=== Written task ===
Check each line of the records below and collect those that include the word "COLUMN".

* BEGIN Material *

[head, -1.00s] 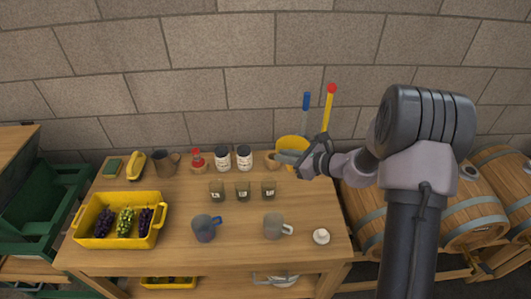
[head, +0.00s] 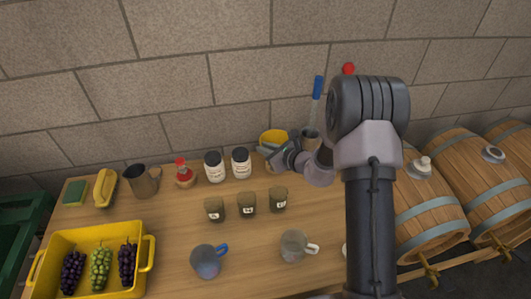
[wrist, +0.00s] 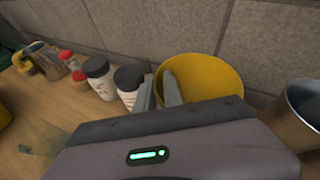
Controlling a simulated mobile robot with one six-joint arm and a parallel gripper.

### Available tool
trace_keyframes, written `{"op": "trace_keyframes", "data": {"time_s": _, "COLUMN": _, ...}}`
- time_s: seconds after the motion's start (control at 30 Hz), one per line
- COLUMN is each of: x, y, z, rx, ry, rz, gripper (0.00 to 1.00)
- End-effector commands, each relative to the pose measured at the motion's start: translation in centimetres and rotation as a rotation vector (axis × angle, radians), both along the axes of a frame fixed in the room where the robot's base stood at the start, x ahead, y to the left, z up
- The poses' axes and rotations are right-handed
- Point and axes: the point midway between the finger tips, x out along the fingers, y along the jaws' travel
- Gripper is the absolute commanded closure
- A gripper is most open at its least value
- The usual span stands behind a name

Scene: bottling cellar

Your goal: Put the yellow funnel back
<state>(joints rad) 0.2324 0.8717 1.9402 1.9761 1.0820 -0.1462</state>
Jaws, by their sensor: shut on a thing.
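The yellow funnel (head: 272,137) is at the back of the wooden table, near the wall. In the wrist view its wide yellow mouth (wrist: 207,80) faces up, and one finger lies inside the rim with the other outside it. My gripper (head: 277,155) is shut on the funnel's rim. The funnel's lower part is hidden by my gripper in both views. I cannot tell whether it touches the table.
Two white jars (head: 214,166) stand left of the funnel. A metal cup (wrist: 300,112) holding the blue-handled tool (head: 317,88) stands close on its right. Small dark glasses (head: 247,203) and mugs (head: 208,261) stand in front. A yellow crate of grapes (head: 147,255) is at front left.

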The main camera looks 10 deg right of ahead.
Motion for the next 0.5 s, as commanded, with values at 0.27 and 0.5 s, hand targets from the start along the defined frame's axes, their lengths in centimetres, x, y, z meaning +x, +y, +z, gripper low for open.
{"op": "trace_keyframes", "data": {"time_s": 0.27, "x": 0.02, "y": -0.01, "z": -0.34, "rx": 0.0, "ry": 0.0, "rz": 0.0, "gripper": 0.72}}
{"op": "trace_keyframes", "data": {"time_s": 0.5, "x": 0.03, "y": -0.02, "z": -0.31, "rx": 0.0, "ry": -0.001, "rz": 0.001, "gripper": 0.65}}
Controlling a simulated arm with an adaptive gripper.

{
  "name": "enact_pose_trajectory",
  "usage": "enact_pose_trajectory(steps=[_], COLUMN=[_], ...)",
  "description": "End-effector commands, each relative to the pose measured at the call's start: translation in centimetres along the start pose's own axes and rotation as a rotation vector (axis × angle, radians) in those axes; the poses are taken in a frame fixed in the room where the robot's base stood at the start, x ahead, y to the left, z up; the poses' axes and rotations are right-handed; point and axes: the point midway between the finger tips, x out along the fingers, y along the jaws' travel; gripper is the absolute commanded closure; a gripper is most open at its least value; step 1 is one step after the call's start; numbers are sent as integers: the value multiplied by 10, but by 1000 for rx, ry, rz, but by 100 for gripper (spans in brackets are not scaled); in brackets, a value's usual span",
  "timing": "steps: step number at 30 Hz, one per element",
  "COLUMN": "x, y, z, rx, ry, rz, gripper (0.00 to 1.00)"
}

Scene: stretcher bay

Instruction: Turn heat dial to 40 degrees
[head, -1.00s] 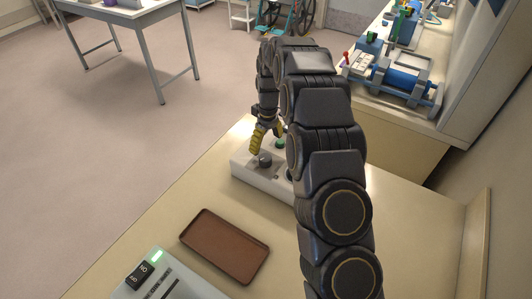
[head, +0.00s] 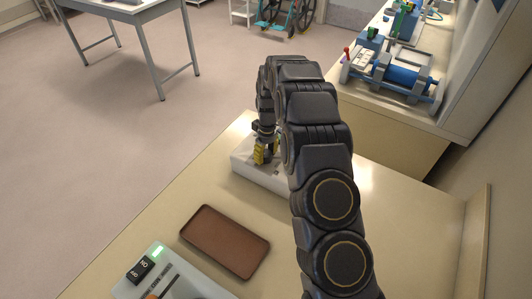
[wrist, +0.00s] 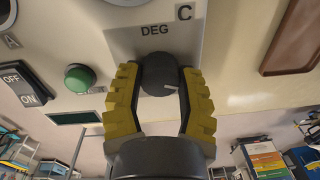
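The heat dial (wrist: 160,74) is a dark round knob with a white pointer line, which points right in the wrist view. It is on a pale panel marked DEG and C. The yellow fingers of my gripper (wrist: 160,82) stand on either side of the dial, close to its sides. I cannot tell whether they touch it. In the head view my gripper (head: 265,154) points down over the pale control box (head: 246,172). The dial is hidden there behind the fingers and arm.
On the panel are a green button (wrist: 79,78), an ON/OFF switch (wrist: 24,83) and a dark display (wrist: 75,118). A brown tray (head: 208,208) lies nearer on the bench. A grey device (head: 163,257) with a green light stands at bottom left. The bench's right side is clear.

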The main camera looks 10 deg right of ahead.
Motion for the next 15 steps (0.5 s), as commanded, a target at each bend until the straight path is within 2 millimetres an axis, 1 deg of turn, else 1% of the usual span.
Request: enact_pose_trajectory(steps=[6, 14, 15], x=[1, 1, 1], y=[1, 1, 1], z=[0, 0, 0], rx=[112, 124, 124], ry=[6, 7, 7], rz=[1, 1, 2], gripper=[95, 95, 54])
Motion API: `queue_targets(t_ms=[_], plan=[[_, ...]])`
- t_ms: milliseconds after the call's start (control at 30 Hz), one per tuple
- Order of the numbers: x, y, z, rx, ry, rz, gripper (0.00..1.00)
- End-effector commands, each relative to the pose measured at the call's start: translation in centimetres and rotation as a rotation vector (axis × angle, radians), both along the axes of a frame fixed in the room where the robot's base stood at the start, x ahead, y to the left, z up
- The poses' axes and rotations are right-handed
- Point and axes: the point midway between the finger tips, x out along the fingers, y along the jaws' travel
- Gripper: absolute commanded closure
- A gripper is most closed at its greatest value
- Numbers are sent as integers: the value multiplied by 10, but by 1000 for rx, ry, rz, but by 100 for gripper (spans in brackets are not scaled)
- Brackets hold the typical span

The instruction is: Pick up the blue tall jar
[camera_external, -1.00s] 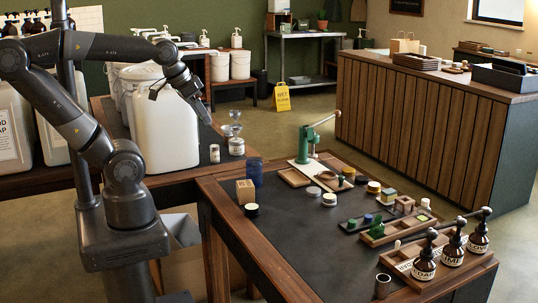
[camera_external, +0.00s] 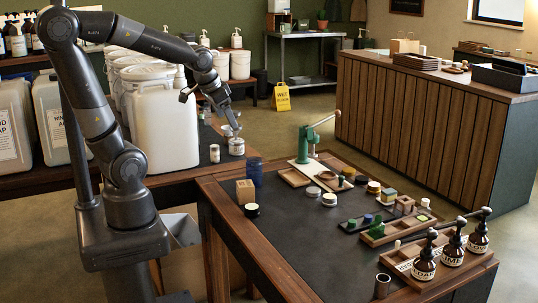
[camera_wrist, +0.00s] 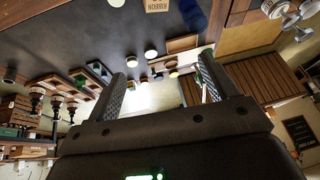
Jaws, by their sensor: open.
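The blue tall jar (camera_external: 255,172) stands upright at the back left corner of the dark-topped table, just behind a small wooden box (camera_external: 245,191). In the wrist view the jar (camera_wrist: 196,18) shows at the top edge, partly cut off and blurred. My gripper (camera_external: 234,127) is above and to the left of the jar in the external view, over the small tins on the rear bench, apart from the jar. In the wrist view my gripper (camera_wrist: 163,78) has its two fingers spread with nothing between them.
Small tins (camera_external: 236,146) stand on the bench below my gripper. A large white container (camera_external: 165,118) stands to its left. A green press (camera_external: 303,145) stands right of the jar. Dark tabletop (camera_external: 280,240) in front is clear.

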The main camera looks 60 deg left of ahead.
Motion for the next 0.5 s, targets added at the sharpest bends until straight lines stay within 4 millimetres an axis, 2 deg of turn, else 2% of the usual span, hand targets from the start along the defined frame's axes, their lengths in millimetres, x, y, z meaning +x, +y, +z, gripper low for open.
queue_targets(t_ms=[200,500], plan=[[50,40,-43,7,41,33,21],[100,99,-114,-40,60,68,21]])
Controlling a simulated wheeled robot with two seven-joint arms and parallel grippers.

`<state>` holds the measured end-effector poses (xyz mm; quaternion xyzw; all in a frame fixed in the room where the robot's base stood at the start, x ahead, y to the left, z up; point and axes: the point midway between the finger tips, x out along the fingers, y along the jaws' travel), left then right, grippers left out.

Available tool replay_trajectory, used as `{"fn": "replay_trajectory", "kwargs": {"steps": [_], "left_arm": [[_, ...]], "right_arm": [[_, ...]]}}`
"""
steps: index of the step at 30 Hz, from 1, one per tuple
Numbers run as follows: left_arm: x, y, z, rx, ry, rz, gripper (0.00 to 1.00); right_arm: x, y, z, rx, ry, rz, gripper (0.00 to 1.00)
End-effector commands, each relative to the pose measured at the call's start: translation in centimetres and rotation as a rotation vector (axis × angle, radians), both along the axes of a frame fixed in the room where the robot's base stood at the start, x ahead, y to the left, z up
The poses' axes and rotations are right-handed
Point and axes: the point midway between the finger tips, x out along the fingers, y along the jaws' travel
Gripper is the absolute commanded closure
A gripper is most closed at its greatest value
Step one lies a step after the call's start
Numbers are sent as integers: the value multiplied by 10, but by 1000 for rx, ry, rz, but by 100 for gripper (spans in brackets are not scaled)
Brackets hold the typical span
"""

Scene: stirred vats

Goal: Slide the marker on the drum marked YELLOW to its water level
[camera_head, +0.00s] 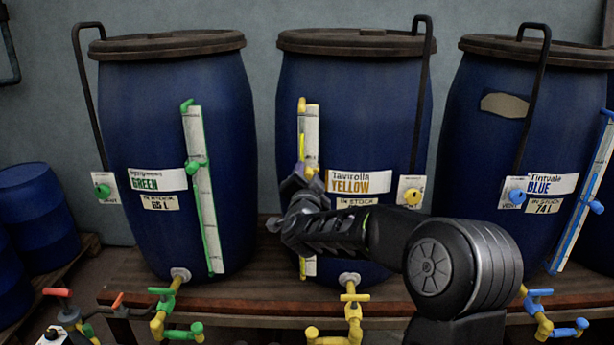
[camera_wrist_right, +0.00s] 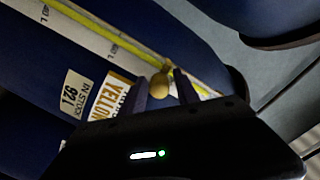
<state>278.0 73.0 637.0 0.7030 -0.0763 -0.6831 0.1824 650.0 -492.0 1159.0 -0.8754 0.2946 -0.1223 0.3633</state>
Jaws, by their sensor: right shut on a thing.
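The drum marked YELLOW (camera_head: 355,108) is the middle one of the blue drums, with its label (camera_head: 360,182) on the front. Its white level strip (camera_head: 312,125) with a yellow tube stands upright at the drum's left side. My right gripper (camera_head: 304,178) is at that strip, beside the label, and hides the strip's middle. In the right wrist view the jaws (camera_wrist_right: 162,88) are shut on the round yellow marker (camera_wrist_right: 159,83), which sits on the yellow tube (camera_wrist_right: 120,37). My left gripper is not in view.
The GREEN drum (camera_head: 170,110) stands to the left and the BLUE drum (camera_head: 530,125) to the right, on a wooden bench (camera_head: 250,290). Yellow taps (camera_head: 352,312) stick out in front below. A black rod (camera_head: 424,90) with a yellow knob (camera_head: 412,196) hangs at the middle drum's right.

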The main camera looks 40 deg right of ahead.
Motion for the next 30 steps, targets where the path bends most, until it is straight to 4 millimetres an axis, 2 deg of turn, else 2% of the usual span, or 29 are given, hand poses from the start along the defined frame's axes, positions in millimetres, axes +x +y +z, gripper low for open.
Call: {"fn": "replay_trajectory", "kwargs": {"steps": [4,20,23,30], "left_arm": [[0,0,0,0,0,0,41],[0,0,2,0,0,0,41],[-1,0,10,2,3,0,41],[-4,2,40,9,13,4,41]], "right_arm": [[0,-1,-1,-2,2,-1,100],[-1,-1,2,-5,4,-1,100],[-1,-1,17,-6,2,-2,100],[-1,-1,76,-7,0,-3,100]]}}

* END Material *

=== Solution to this problem ===
trace_keyframes, written `{"op": "trace_keyframes", "data": {"time_s": _, "COLUMN": _, ...}}`
- COLUMN is each of: x, y, z, rx, ry, rz, gripper (0.00 to 1.00)
  "usage": "enact_pose_trajectory(steps=[_], COLUMN=[_], ...)",
  "COLUMN": "x, y, z, rx, ry, rz, gripper (0.00 to 1.00)"

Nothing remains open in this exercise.